Dynamically Controlled Transport of GeV Cosmic Rays in Diverse Galactic Environments

We study transport of GeV cosmic rays (CRs) in a set of high-resolution TIGRESS magnetohydrodynamic simulations of the star-forming interstellar medium (ISM). Our models of local disk patches sample a wide range of gas surface densities, gravitational potentials, and star formation rates (SFRs), and include a spiral arm simulation. Our approach incorporates CR advection by the background gas, streaming along the magnetic field limited by the local ion Alfvén speed, and diffusion relative to the Alfvén wave frame, with the diffusion coefficient set by the balance between streaming-driven Alfvén wave excitation and damping mediated by local gas properties.
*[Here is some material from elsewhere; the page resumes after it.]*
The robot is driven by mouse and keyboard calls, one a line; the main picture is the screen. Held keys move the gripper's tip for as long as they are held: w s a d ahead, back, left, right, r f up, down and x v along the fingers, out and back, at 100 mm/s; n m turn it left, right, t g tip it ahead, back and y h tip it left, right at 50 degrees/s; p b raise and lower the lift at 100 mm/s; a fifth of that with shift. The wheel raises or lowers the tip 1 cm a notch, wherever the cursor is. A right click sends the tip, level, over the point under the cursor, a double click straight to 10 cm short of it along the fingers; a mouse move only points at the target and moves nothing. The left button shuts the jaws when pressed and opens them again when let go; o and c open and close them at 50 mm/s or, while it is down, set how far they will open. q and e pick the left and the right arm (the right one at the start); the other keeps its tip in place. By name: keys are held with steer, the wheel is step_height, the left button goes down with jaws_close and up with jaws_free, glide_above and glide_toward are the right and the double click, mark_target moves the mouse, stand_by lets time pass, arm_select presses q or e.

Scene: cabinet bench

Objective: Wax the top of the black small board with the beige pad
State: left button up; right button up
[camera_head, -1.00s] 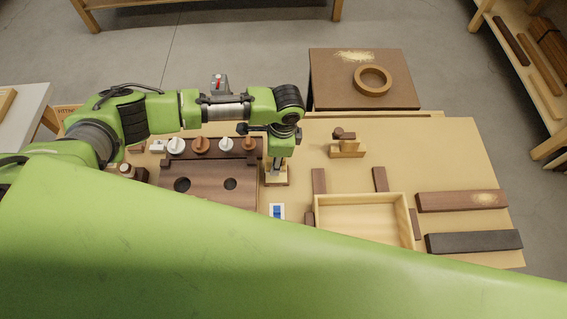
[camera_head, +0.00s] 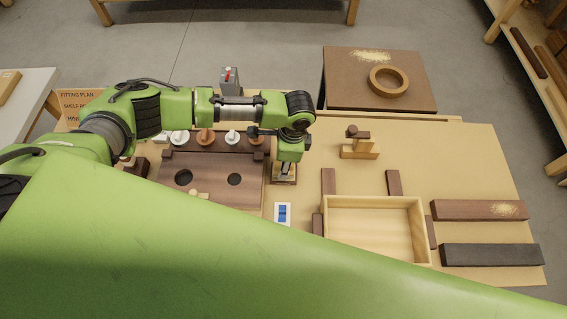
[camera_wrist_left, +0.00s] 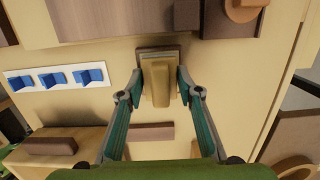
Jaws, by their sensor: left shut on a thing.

We find that dynamical transport mechanisms (streaming and advection) are almost solely responsible for GeV CR transport in the extraplanar regions of galaxies, while diffusion along the magnetic field dominates within the primarily neutral ISM of galactic disks. We develop a simple 1D predictive model for the CR pressure P_c, dependent only on injected CR flux and gas parameters. We demonstrate that the CR transport efficiency increases with increasing SFR, and provide a fit for the CR feedback yield ϒ_c ≡ P_c/Σ_SFR as a function of Σ_SFR, the SFR surface density. We analyze lateral CR transport within the galactic disk, showing that CRs propagate away from feedback regions in spiral arms into interarm regions by a combination of gas advection and field-aligned transport. Lastly, we develop an empirical subgrid model for the CR scattering rate that captures the impacts of the multiphase ISM on CR transport without the numerical burden of full simulations.